Die Umsatzsteuererklärung für das Jahr 2008, mit der der Kläger die in der Rechnung über den Erwerb des Tisches und der Stühle ausgewiesene MwSt als Vorsteuer abzog, galt als Festsetzung unter dem Vorbehalt der Nachprüfung.

In seinen Gewinnermittlungen für 2008 und 2009 machte der Kläger die AfA für den Tisch und die Stühle als Betriebsausgaben geltend (Büroeinrichtung).

Im Jahr 2011 führte das beklagte Finanzamt beim Kläger eine die Jahre 2007 bis 2009 umfassende Betriebsprüfung durch.
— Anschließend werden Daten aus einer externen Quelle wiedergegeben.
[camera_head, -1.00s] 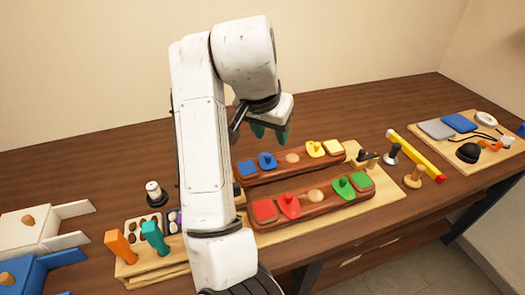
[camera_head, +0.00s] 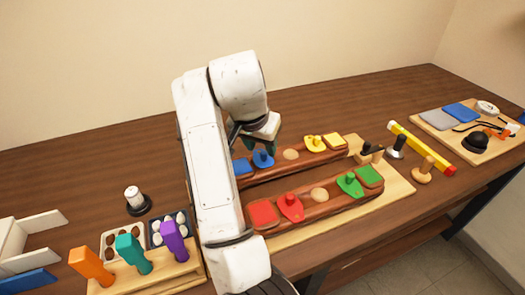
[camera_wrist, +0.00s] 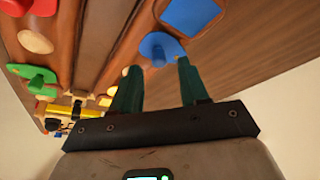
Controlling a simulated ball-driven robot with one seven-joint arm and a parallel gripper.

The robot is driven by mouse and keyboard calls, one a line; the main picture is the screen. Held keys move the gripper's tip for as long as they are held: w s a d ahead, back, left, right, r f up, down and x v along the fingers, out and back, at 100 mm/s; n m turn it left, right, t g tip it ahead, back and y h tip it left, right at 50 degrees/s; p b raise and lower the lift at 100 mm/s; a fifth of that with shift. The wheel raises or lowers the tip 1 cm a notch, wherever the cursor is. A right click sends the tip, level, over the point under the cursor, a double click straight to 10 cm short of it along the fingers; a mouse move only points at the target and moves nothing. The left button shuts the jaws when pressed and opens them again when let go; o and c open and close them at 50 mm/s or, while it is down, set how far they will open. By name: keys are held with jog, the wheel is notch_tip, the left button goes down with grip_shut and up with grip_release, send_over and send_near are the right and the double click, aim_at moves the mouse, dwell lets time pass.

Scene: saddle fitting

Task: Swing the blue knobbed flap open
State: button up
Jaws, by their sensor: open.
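The blue knobbed flap (camera_head: 263,160) is a drop-shaped piece with an upright knob on the far dark wooden bar (camera_head: 285,169). It lies between a blue square (camera_head: 242,167) and a round pale wooden disc (camera_head: 291,154). My gripper (camera_head: 261,146) is open and empty, just above the blue flap, with green fingers pointing down. In the wrist view the blue flap (camera_wrist: 152,43) shows just beyond the two spread fingertips (camera_wrist: 157,66), its knob seen near the gap between them. I cannot tell whether the fingers touch the knob.
A near bar (camera_head: 330,205) carries a red flap (camera_head: 291,207) and a green flap (camera_head: 349,184); a yellow flap (camera_head: 314,143) sits on the far bar. Orange, teal and purple handles stand at front left. Bare tabletop lies behind the far bar.

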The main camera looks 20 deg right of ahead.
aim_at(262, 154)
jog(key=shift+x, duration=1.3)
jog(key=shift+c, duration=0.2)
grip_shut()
Die Prüfungsergebnisse sind im Prüfungsbericht vom dargestellt.

Der Prüfer gelangte u.a. zu der Auffassung, die Aufwendungen für Büroeinrichtung könnten nicht anerkannt werden. Bei dem Tisch handele es sich um einen Esszimmertisch (Nußbaum) mit den Maßen 225 x 100 cm und sechs weiße Lederstühle. Der Holztisch sowie die Stühle befänden sich in einem zum Wohnzimmer hin offenen Esszimmer und stellten keine Büroeinrichtung dar; die Anschaffungskosten seien Kosten der privaten Lebensführung gemäß § 12 Nr. 1 EStG (Tz. 1.9 des Prüfungsberichts). Der Vorsteuerabzug aus der Rechnung für die Anschaffung des Tisches und der Stühle wurde versagt (Tz. 3.1 des Prüfungsberichts).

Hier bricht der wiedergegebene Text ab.